On the Closed-Form Solution of a Nonlinear Difference Equation and Another Proof to Sroysang’s Conjecture

The purpose of this paper is twofold. First, we derive theoretically, using appropriate transformation on $x_n$, the closed-form solution of the nonlinear difference equation \[ x_{n+1} = \frac{1}{\pm 1 + x_n},\qquad n\in \mathbb{N}_0. \] We mention that the solution form of this equation was already obtained by Tollu et al. in 2013, but through induction principle, and one of our purpose is to clearly explain how was the formula appeared in such structure.
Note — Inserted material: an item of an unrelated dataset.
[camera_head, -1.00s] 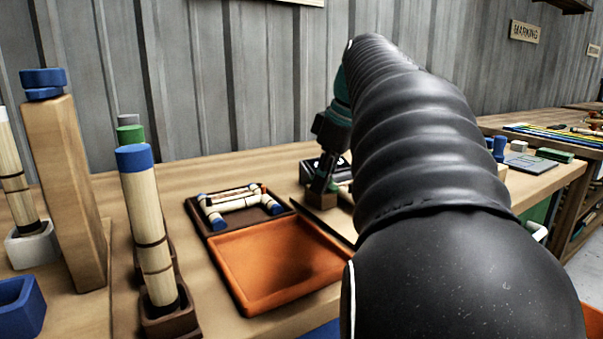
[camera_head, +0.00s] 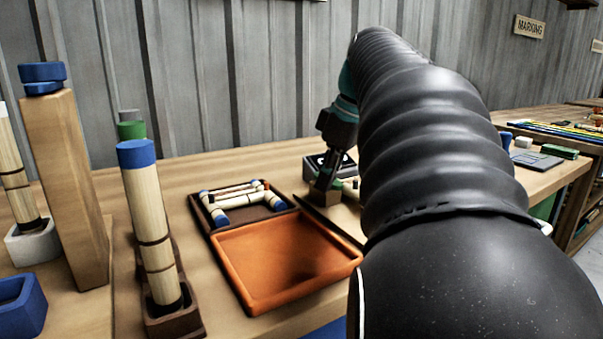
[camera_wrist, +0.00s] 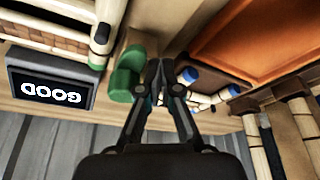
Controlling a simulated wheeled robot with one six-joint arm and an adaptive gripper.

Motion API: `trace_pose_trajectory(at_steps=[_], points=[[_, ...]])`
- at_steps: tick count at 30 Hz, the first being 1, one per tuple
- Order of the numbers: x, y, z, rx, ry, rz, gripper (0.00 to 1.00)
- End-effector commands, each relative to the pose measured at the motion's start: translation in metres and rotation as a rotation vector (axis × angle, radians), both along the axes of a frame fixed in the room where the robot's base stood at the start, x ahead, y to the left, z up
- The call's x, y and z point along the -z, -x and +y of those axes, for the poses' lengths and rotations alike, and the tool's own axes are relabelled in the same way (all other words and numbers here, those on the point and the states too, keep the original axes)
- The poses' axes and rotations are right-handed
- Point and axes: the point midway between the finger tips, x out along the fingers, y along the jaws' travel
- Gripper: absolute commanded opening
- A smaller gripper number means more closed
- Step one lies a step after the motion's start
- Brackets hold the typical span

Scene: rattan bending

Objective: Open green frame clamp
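A green piece that looks like the frame clamp (camera_wrist: 122,82) shows in the wrist view, just left of my fingertips. It has rounded green parts beside a wooden block, and I cannot tell whether it is open. My gripper (camera_wrist: 160,70) points at the bench with its two fingertips almost together and nothing clearly between them.
A dark tray (camera_head: 210,220) holding a rattan frame with blue ends and an orange tray (camera_head: 275,262) lie left of my gripper. A dark GOOD sign (camera_wrist: 52,90) stands close by. Upright rattan poles (camera_head: 150,230) and a wooden post (camera_head: 65,190) stand at the left.

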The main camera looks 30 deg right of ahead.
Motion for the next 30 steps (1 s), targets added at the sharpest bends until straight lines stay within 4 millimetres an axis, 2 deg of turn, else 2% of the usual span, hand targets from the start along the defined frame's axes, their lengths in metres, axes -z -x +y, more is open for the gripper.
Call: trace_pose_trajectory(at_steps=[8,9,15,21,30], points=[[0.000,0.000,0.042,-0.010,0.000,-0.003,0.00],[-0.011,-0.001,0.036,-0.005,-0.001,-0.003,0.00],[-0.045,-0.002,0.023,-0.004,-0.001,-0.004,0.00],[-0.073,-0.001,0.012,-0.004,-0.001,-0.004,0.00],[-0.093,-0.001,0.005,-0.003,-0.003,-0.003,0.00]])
After that, with the solution form of the above equation at hand, we prove a case of Sroysang's conjecture (2013); i.e., given a fixed positive integer $k$, we verify the validity of the following claim: \[ \lim_{x \rightarrow \infty}\left\{ \frac{f(x+k)}{f(x)}\right\}= \phi, \] where $\phi=(1+\sqrt{5})/2$ denotes the well-known golden ratio and the real valued function $f$ on $\mathbb{R}$ satisfies the functional equation $f(x+2k)=f(x+k) + f(x)$ for every $x\in \mathbb{R}$. We complete the proof of the conjecture by giving out an entirely different approach for the other case.